- _REQUIRED TASK_: Skip every picture and transcribe the remaining material exactly.

- _DATASET CONTENT_:
START

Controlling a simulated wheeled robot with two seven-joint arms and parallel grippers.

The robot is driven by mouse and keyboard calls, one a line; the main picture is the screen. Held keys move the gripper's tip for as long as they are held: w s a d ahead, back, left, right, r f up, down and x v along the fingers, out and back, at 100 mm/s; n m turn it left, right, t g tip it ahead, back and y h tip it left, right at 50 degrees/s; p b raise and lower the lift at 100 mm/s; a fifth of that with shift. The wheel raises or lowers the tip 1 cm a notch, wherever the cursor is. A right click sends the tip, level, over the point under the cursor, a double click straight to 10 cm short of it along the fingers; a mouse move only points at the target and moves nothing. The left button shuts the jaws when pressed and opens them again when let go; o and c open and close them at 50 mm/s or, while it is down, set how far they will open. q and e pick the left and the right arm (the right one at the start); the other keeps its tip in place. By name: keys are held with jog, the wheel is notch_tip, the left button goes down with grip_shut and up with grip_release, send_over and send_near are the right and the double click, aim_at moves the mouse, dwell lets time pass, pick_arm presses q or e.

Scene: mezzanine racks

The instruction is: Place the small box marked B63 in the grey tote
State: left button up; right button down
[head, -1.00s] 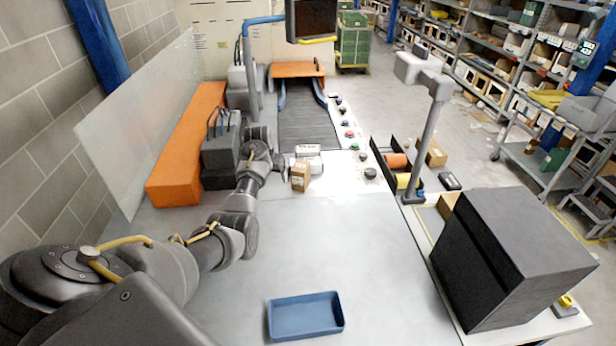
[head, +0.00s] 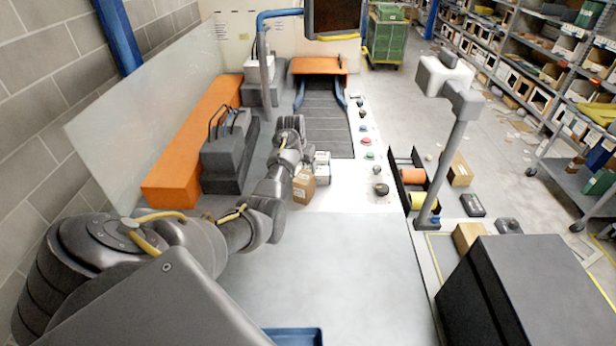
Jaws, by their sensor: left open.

END

- _TASK RESULT_:
Controlling a simulated wheeled robot with two seven-joint arms and parallel grippers.

The robot is driven by mouse and keyboard calls, one a line; the main picture is the screen. Held keys move the gripper's tip for as long as they are held: w s a d ahead, back, left, right, r f up, down and x v along the fingers, out and back, at 100 mm/s; n m turn it left, right, t g tip it ahead, back and y h tip it left, right at 50 degrees/s; p b raise and lower the lift at 100 mm/s; a fifth of that with shift. The wheel raises or lowers the tip 1 cm a notch, wherever the cursor is. A right click sends the tip, level, over the point under the cursor, a double click straight to 10 cm short of it along the fingers; a mouse move only points at the target and moves nothing. The left button shuts the jaws when pressed and opens them again when let go; o and c open and close them at 50 mm/s or, while it is down, set how far they will open. q and e pick the left and the right arm (the right one at the start); the other keeps its tip in place. By name: keys are held with jog, the wheel is notch_tip, the left button goes down with grip_shut and up with grip_release, send_over and send_near are the right and the double click, aim_at moves the mouse, dwell lets time pass, pick_arm presses q or e.

Scene: mezzanine racks

The instruction is: Place the small box marked B63 in the grey tote
State: left button up; right button down
[head, -1.00s] 
[head, +0.00s] 
Jaws, by their sensor: left open.

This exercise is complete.